--- EXERCISE DETAILS ---
Report every line in the listing that contains the string "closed".
+++ DATASET CONTENT
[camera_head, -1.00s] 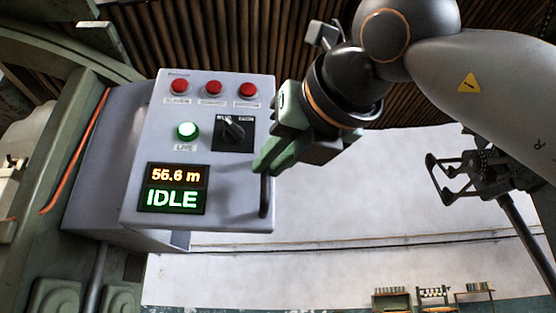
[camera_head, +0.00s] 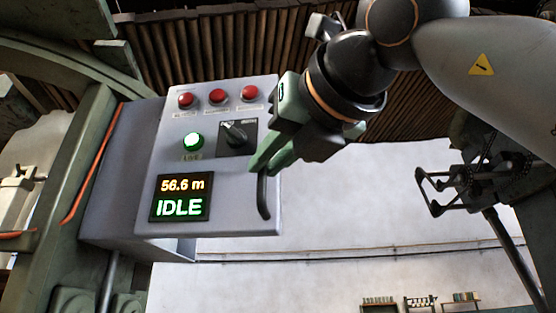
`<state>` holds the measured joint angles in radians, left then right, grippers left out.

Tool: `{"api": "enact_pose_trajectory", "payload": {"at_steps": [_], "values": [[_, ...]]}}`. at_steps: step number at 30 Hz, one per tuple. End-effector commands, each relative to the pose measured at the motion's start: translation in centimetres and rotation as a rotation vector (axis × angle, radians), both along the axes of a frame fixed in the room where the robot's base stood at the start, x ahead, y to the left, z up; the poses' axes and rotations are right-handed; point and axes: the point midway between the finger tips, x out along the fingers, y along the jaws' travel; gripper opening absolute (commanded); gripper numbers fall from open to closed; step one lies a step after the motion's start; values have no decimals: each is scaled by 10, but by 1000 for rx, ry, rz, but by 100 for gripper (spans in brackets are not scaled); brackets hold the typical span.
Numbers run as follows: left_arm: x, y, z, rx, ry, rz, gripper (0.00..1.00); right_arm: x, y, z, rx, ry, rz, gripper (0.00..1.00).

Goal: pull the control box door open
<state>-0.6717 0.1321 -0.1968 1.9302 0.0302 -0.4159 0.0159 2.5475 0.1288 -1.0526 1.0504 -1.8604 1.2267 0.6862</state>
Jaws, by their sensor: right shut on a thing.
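The control box (camera_head: 120,185) is a grey cabinet at the left of the head view. Its door (camera_head: 225,200) is the light grey front panel with three red buttons, a lit green button, a black rotary switch and a display reading "IDLE". A dark bar handle (camera_head: 263,196) stands near the door's right edge. My right gripper (camera_head: 262,168) reaches in from the upper right, its green fingers shut on the upper part of the handle. The fingers hide the handle's top end. I cannot tell whether there is a gap behind the door. My left gripper is not in view.
A green metal frame (camera_head: 90,165) with an orange cable (camera_head: 88,170) stands left of the box. A dark lattice mechanism (camera_head: 455,180) is at the right. Low shelves (camera_head: 420,304) stand far back. The space right of the door, below my arm, looks clear.

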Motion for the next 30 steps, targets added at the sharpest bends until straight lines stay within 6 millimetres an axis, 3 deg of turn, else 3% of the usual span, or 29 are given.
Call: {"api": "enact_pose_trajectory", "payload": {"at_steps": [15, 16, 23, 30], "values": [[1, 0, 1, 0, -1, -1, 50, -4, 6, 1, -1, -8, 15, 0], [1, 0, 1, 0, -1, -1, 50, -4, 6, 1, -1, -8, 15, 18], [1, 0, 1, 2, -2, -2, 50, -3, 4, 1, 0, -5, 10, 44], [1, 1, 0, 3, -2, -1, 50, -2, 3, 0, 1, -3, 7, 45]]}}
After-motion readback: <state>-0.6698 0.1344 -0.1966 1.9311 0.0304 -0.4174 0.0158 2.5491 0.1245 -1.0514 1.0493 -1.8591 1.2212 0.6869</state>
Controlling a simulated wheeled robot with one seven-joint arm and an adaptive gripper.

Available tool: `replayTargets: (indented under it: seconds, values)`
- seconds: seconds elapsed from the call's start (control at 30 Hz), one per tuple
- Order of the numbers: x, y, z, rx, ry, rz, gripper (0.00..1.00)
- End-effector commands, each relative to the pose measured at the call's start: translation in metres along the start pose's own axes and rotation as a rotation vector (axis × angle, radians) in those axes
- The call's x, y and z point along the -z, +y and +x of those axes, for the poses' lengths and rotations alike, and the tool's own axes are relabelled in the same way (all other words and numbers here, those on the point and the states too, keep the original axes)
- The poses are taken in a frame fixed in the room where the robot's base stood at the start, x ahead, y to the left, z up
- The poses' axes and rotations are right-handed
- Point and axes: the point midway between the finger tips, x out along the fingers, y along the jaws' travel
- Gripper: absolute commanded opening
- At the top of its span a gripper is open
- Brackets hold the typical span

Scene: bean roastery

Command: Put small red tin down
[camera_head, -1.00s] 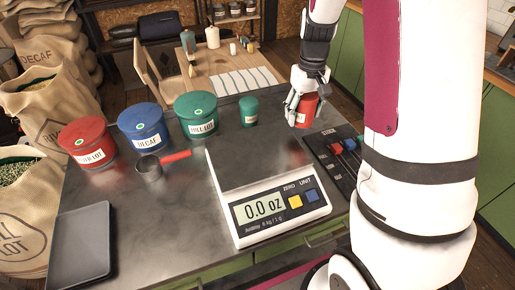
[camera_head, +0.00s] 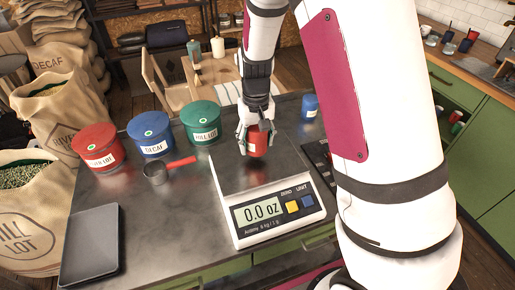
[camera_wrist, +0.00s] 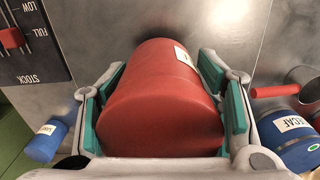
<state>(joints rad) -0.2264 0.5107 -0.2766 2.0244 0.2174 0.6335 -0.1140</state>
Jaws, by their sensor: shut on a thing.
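The small red tin (camera_head: 258,141) is upright between the fingers of my gripper (camera_head: 257,134), which is shut on it. In the wrist view the red tin (camera_wrist: 163,105) fills the middle, with the green finger pads (camera_wrist: 238,105) against both sides. The scale (camera_head: 278,208) stands at the front of the dark table.
Large red (camera_head: 99,149), blue (camera_head: 150,136) and green (camera_head: 201,122) tins stand at the left. A red-handled scoop (camera_head: 158,172) lies before them. A small blue tin (camera_head: 310,106) stands at the back right. A dark tray (camera_head: 91,244) lies front left. A slider panel (camera_wrist: 28,40) is near.

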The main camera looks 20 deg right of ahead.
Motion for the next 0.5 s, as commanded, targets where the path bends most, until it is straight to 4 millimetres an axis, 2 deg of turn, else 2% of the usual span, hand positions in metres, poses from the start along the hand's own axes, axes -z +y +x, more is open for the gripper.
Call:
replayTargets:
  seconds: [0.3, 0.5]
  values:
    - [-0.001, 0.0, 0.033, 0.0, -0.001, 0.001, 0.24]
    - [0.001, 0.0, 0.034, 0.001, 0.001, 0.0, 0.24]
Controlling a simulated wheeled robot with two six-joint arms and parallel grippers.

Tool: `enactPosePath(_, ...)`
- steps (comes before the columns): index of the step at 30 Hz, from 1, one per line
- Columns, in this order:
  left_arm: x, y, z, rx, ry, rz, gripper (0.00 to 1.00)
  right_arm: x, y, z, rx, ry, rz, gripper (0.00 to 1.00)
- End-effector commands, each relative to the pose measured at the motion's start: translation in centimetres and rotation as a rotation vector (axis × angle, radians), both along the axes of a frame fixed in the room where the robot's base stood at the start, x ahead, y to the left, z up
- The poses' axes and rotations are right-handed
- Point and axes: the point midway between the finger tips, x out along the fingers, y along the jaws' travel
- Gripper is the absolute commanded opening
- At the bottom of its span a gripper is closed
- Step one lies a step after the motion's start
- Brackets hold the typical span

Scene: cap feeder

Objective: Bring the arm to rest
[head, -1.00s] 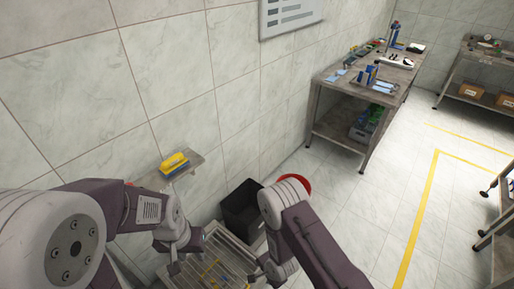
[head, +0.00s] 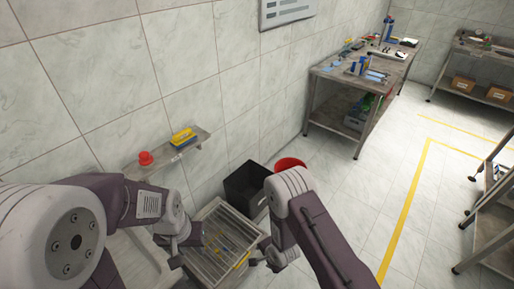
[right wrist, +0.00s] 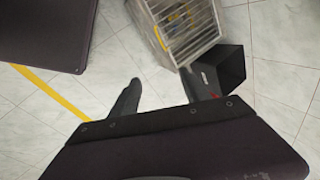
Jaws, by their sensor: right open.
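My left arm comes in from the left in the head view, bent, with its gripper (head: 176,258) hanging low at the left side of the slatted feeder tray. Its fingers are small and dark there, and I cannot tell how far apart they are. My right arm comes in from the bottom, and its gripper is mostly hidden behind its own links in the head view. In the right wrist view the right gripper (right wrist: 165,90) is open, its two dark fingers apart with only floor between them.
The slatted tray (head: 236,226) stands below, beside a black bin (head: 240,180) and a red bucket (head: 288,163). A wall shelf (head: 200,139) holds a red object (head: 146,158) and a yellow-blue one (head: 182,136). A workbench (head: 335,72) stands farther back. Open floor lies at right.

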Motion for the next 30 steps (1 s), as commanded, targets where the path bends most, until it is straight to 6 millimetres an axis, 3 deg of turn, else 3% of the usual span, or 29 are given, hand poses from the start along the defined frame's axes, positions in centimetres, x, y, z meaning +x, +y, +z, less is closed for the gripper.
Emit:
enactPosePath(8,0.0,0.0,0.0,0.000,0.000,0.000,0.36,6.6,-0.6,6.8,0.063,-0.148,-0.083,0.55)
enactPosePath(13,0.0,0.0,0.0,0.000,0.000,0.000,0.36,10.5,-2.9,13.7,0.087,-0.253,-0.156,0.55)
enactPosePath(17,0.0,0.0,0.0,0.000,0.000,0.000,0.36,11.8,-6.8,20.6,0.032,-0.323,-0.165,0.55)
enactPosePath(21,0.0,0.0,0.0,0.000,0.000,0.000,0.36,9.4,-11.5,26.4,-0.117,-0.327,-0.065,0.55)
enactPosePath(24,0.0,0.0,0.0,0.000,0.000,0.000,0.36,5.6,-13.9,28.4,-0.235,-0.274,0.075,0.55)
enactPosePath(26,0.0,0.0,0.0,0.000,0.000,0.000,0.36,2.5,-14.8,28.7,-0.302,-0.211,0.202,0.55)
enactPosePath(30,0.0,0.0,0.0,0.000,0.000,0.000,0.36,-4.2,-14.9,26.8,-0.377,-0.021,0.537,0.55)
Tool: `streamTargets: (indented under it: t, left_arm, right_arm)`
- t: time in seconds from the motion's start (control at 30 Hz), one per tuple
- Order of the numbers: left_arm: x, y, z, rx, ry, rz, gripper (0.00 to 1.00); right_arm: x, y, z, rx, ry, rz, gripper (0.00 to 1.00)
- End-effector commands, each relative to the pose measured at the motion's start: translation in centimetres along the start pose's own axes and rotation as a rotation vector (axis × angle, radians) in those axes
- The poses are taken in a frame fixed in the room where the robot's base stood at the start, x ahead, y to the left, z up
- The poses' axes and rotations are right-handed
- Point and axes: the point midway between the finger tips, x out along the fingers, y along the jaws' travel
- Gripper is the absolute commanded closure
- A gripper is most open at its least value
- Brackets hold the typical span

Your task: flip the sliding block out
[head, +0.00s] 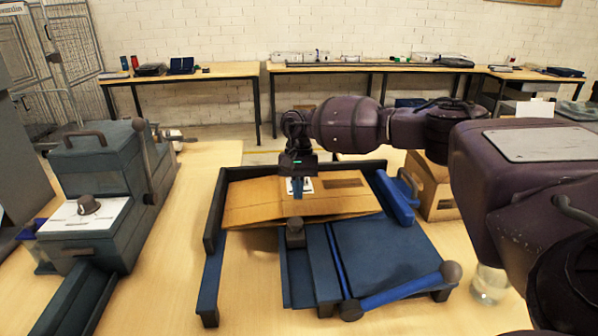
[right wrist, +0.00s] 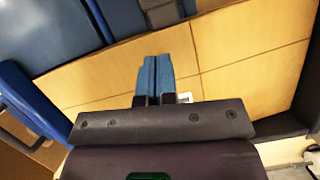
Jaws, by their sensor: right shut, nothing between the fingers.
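The fixture is a dark blue frame (head: 212,270) with blue panels (head: 385,255) at its front. What looks like the sliding block is a small dark grey knob-like block (head: 295,234) on the panel's back edge, beside the cardboard. It also shows at the top of the right wrist view (right wrist: 160,12). My right gripper (head: 297,188) points down over a flat brown cardboard box (head: 250,205), behind the block and apart from it. Its blue fingers (right wrist: 156,78) are together and empty. I cannot tell whether the tips touch the cardboard. My left gripper is not in view.
A blue handle bar (head: 400,292) with round dark ends crosses the fixture's front right. A blue lever (head: 394,200) stands at its right side, near another cardboard box (head: 432,185). A dark green machine (head: 105,170) stands at left. The tabletop (head: 165,285) between them is clear.

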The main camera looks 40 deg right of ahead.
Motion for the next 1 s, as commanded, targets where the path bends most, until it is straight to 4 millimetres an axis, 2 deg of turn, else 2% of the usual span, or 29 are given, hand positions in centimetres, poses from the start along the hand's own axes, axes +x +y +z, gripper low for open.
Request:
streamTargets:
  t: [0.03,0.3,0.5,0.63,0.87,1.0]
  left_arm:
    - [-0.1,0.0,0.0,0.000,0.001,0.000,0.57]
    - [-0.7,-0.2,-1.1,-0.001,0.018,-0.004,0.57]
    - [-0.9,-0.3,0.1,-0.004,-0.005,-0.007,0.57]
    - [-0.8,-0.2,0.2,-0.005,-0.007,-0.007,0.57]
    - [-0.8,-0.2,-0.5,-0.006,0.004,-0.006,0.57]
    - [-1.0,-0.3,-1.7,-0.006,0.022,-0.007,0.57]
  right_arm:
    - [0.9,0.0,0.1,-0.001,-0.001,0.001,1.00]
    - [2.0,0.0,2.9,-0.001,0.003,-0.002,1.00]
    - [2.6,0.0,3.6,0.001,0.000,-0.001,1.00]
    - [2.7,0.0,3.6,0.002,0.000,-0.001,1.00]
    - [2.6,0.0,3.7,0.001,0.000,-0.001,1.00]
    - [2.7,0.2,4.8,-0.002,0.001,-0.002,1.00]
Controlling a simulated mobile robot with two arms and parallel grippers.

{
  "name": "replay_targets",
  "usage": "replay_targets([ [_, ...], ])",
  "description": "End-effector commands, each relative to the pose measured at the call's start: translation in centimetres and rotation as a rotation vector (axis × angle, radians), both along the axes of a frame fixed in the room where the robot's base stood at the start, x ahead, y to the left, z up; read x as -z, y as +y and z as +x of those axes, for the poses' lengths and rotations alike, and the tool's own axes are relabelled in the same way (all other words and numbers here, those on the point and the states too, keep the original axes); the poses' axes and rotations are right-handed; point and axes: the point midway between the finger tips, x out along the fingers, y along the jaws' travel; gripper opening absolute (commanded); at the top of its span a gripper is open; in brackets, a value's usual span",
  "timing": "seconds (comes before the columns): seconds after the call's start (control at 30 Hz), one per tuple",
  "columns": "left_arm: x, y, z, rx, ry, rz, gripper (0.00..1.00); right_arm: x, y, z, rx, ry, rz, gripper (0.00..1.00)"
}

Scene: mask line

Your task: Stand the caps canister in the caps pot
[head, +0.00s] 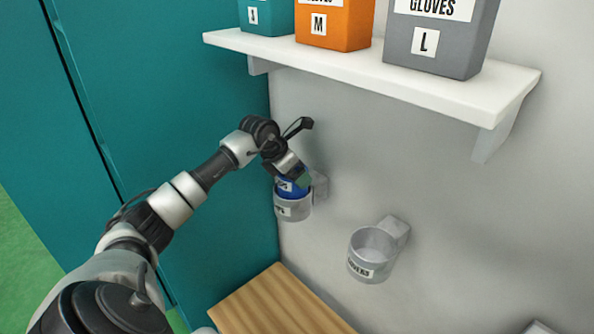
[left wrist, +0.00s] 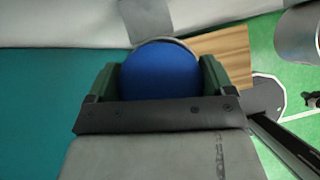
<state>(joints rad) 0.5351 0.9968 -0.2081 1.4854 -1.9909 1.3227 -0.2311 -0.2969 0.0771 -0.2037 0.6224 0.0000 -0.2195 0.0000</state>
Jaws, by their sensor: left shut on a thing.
++++++
--- EXERCISE SOLUTION ---
Tool: `{"api": "enact_pose_trajectory", "payload": {"at_steps": [_], "values": [[_, ...]]}}`. at_steps: step number at 30 Hz, one per tuple. End-effector commands, each relative to the pose measured at the motion's start: translation in centimetres and rotation as a rotation vector (axis × angle, radians), both along the axes of a frame fixed in the room where the robot's base stood at the start, x ahead, y to the left, z up; the poses' axes and rotations are right-handed; point and axes: the point midway between the finger tips, x out along the fingers, y along the jaws' travel; gripper opening absolute (commanded); gripper numbers fall from open to closed; step one lies a step after the motion's start; values have no decimals: each is scaled by 10, but by 1000 for rx, ry, rz, but by 100 for gripper (spans in brackets are not scaled); brackets hold the typical span.
- At the bottom of its span a gripper is closed
Motion for the next 30 steps (1 s), as commanded, targets where the path bends most, until it is straight to 6 millimetres an axis, 3 deg of turn, else 3% of the usual span, or 29 are given, hand poses from the start along the defined frame's axes, positions in centimetres, x, y, z meaning +x, +y, +z, less is closed for the gripper.

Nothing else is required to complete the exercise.